Gazetelerde ve dergilerde köşe yazılarında, TV haberlerindeki yorumcularda, esnaf ve ticaret erbabında genelde piyasada işler ve nakit dönmüyor, ekonomimiz kötüye gidiyor şeklinde bir algı ve söylem var. Cari açığı yıllardır migren gibi piyasalara sopa olarak gösteren dış yorumlara, Dolar/TL kuruna 2016 sonunda 3,5 TL ve üzeri olur diyen köşe yazarlarına ve yorumculara, ülke kredi notlarını dünyadaki daha kötü ekonomik performansa sahip gelişmiş ülkelere rağmen es geçerek bizde aşağıya revize eden rating kuruluşlarına rağmen ne durumdayız, biz susalım rakamlarla finans doktorumuz konuşsun.

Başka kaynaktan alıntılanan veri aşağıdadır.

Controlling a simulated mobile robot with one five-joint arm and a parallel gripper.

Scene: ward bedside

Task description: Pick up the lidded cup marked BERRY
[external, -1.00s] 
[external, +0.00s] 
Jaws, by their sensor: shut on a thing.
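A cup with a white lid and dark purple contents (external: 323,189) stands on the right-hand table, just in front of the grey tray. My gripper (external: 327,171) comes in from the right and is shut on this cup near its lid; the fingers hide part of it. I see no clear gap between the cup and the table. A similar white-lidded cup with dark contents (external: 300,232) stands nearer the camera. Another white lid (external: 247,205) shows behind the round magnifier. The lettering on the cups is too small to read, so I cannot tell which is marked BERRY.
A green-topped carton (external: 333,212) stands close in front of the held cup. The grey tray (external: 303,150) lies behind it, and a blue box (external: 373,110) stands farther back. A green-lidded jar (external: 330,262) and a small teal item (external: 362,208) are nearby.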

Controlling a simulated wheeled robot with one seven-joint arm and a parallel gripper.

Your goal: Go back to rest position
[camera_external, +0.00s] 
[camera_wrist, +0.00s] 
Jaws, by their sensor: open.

Önce Hazinemizin yönetiminden başlayalım. İç ve dış borçlarımızın ortalama vadesi 10 yıl öncesine göre iki katından fazlaya çıkmış. İç borçta vade 4,5 yıl, dış borçta ise 9,5 yıl. Yani, kısaca Hazinemiz uluslararası piyasalardan ABD gibi 10 yıl civarında borçlanabiliyor. Dış borcumuzun toplam borcumuz içindeki payı %36. Kamunun toplam brüt borç stoku 2001’e göre yaklaşık 10 kat artmış olmasına rağmen nette tam tersine ciddi miktarda azalarak trendine aşağı yönlü devam ediyor. Toplamda 725 milyar TL brüt borç (iç borç 480, dış borç 245) varlıklar düşüldüğünde nette 163 milyar TL. 2001 yılında % 66 olan kamu net borcu / GSYİH oranımız bugün %8,1. AB’nin %60 olması gereken Maastricht kriteri kamu borcu/GSYİH oranımızsa %32. Özetle, daha ne olsun.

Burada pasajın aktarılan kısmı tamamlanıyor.